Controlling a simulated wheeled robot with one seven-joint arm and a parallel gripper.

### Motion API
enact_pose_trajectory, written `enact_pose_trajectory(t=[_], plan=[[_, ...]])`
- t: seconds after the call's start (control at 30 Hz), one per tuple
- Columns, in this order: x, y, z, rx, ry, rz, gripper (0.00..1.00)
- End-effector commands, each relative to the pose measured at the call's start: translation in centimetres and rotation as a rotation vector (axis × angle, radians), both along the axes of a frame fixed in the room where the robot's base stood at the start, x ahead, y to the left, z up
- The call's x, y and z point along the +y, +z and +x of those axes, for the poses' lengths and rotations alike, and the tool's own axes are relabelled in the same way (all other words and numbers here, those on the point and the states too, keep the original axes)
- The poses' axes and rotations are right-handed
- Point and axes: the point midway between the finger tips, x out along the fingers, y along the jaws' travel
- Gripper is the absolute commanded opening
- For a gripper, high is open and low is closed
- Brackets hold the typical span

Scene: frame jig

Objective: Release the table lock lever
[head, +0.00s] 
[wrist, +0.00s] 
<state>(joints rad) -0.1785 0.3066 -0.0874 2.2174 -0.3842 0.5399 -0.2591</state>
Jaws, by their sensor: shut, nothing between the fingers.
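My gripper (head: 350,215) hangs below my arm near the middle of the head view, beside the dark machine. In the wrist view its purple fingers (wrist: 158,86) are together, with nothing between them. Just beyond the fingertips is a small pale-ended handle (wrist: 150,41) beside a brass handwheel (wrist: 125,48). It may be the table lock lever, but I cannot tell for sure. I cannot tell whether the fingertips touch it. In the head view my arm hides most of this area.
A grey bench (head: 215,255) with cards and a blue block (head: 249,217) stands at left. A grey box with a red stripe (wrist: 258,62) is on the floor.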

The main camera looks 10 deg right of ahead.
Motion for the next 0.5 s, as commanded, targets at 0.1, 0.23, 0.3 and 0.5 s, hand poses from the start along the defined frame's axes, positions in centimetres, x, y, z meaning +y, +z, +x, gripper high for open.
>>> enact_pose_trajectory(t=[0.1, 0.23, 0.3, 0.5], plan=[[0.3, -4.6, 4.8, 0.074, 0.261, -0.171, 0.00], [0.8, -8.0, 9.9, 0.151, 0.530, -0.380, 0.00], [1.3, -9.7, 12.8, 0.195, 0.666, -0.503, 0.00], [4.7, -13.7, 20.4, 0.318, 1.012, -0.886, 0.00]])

◇ ◇ ◇

Repeat exactly, and only, the lines from the one containing "- t: seconds" through the one containing "- Columns, in", both included.

** Solution to the problem **
- t: seconds after the call's start (control at 30 Hz), one per tuple
- Columns, in this order: x, y, z, rx, ry, rz, gripper (0.00..1.00)

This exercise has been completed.